I love how familiar Pamela’s food feels—her recipes are all classics—while simultaneously swapping out processed ingredients for more wholesome options. Here, wheat flour is replaced by almond flour, sugar by maple syrup and orange juice, cornstarch by arrowroot. Everything is simple as pie, or perhaps I should say crisp. Doesn’t matter, because it’s just pure delicious.
Get yourself a copy of Kitchen Matters and let Pamela’s insights transform how you cook and how you move in your kitchen. And then make this breakfast treat.
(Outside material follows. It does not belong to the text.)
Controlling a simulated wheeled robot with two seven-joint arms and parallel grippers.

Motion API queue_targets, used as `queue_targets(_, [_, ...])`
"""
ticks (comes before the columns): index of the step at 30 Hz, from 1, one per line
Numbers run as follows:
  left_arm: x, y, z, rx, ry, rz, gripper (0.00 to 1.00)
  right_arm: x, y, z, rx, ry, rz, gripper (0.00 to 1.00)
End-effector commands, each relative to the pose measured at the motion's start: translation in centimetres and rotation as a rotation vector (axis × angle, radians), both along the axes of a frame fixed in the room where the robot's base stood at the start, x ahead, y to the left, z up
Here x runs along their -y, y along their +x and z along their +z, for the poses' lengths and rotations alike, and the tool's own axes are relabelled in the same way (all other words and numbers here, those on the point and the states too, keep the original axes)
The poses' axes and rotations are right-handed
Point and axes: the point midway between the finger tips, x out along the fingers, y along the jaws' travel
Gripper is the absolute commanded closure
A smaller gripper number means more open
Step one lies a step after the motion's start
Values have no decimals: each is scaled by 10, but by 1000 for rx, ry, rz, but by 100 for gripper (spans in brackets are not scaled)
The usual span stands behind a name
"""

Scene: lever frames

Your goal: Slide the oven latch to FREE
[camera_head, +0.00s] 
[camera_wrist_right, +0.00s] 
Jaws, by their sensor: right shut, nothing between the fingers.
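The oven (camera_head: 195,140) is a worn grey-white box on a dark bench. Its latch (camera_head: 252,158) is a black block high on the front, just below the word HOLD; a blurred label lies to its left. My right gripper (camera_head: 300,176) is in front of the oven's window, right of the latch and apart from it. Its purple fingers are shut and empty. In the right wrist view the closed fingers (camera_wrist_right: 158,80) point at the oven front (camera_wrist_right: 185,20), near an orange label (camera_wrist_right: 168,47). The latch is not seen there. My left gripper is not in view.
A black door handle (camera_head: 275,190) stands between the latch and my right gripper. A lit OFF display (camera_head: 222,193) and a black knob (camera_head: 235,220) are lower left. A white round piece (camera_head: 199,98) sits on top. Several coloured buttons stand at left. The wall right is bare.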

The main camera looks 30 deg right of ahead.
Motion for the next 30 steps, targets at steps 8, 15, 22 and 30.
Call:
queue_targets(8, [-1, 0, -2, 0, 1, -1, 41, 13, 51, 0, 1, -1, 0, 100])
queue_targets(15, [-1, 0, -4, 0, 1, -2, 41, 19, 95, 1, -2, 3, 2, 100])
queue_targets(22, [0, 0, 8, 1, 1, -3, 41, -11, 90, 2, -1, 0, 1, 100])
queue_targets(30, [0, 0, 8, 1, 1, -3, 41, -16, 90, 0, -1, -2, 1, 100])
It’s a surefire spark-joy.
PAMELA'S APPLE-BLACKBERRY BREAKFAST CRISP.
Reprinted with permission of the author from Kitchen Matters, copyright Da Capo, 2017.
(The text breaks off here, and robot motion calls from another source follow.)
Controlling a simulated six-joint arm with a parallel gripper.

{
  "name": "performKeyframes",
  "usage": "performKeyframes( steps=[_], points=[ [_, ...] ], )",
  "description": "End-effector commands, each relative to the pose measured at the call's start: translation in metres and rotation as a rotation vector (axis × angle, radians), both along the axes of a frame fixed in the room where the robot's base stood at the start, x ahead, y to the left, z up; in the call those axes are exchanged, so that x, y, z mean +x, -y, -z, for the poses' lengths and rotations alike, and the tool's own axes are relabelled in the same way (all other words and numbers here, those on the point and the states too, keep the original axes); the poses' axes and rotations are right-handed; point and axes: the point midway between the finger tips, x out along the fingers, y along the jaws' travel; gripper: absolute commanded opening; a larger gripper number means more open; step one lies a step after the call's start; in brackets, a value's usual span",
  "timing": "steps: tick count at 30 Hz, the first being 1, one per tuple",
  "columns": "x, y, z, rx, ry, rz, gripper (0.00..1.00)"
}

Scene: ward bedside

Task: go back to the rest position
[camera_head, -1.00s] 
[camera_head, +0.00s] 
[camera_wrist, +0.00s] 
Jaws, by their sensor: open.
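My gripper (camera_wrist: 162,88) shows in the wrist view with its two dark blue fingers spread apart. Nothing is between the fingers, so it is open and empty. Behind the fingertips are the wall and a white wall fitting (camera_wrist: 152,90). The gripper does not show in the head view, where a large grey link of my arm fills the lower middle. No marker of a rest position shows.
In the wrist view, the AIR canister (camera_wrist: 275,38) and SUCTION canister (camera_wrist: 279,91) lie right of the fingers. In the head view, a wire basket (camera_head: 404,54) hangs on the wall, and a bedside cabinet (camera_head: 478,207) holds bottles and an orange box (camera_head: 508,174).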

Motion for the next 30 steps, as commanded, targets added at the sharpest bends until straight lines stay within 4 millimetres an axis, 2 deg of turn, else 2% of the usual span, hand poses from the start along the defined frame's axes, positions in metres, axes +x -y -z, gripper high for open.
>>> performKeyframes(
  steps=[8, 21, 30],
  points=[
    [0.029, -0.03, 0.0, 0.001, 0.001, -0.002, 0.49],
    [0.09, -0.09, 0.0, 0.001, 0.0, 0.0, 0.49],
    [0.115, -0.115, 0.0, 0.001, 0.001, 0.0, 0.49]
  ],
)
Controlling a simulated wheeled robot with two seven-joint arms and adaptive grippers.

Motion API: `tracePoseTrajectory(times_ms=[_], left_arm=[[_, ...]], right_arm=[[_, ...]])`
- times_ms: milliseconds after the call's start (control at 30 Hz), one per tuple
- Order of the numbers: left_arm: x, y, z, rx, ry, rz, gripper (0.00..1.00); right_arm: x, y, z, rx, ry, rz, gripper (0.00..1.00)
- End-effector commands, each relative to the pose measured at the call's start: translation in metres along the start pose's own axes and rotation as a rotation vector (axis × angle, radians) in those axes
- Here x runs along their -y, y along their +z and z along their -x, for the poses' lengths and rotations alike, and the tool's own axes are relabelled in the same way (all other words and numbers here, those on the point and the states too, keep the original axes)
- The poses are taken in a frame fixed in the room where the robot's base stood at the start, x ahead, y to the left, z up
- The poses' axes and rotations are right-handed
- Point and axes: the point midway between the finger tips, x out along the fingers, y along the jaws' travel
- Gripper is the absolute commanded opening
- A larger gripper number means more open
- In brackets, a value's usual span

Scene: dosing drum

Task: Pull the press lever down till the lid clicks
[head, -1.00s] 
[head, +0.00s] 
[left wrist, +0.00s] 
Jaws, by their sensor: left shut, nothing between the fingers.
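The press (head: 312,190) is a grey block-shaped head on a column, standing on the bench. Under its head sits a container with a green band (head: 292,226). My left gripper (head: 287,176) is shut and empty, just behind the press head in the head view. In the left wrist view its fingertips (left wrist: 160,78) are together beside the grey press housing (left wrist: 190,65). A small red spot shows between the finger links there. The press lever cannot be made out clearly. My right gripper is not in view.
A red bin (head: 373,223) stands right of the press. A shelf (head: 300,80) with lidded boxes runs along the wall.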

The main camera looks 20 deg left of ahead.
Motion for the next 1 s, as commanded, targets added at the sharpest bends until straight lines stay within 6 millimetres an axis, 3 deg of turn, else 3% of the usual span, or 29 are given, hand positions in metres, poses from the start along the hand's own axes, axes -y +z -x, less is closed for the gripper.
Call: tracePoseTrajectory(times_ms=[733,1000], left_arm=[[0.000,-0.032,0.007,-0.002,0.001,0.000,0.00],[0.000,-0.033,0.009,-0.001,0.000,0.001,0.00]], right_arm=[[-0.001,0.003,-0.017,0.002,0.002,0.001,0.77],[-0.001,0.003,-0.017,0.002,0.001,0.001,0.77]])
- 1 pound apples, peeled only if desired, cored and sliced thinly (4 to 5 small apples)
- 12 ounces fresh or frozen and defrosted blackberries
- juice of 1/2 orange (about 3 tablespoons)
- 1 tablespoon arrowroot powder
- 1 1/4 cups almond meal or almond flour
- 3/4 cup certified-gluten free old-fashioned rolled oats
- 2/3 cup raw pecans, chopped
- 6 tablespoons unsweetened coconut flakes
- 5 tablespoons Grade A maple syrup
- 1/2 teaspoon sea salt
- 1 teaspoon ground cinnamon
- pinch ground nutmeg
- 1/2 cup unrefined virgin coconut oil, at room temperature, or 8 tablespoons (1 stick) unsalted butter (not vegan/DF)
- Greek yogurt for serving (optional; omit for vegan/DF, or look for coconut or almond milk yogurt as a vegan/DF alternative)
Preheat the oven to 375ºF.
Prepare the filling: combine the apples, blackberries, orange juice, and arrowroot in a bowl and pour everything into a 9- or 10-inch pie plate or cast-iron skillet and spread evenly.
Prepare the topping: Combine all the topping ingredients in a bowl and mix with your hands until no longer dry, forming small "nuggets" of topping. Alternatively, use an electric mixer to combine everything. Using your hands, arrange the crisp topping on the filling and place the baking dish or skillet on a rimmed baking sheet. Bake for 40 to 50 minutes, or until the fruit is soft and bubbling and the topping is golden brown. If the topping is getting too golden before the fruit is soft, tent with aluminum foil. Serve warm with yogurt, if desired.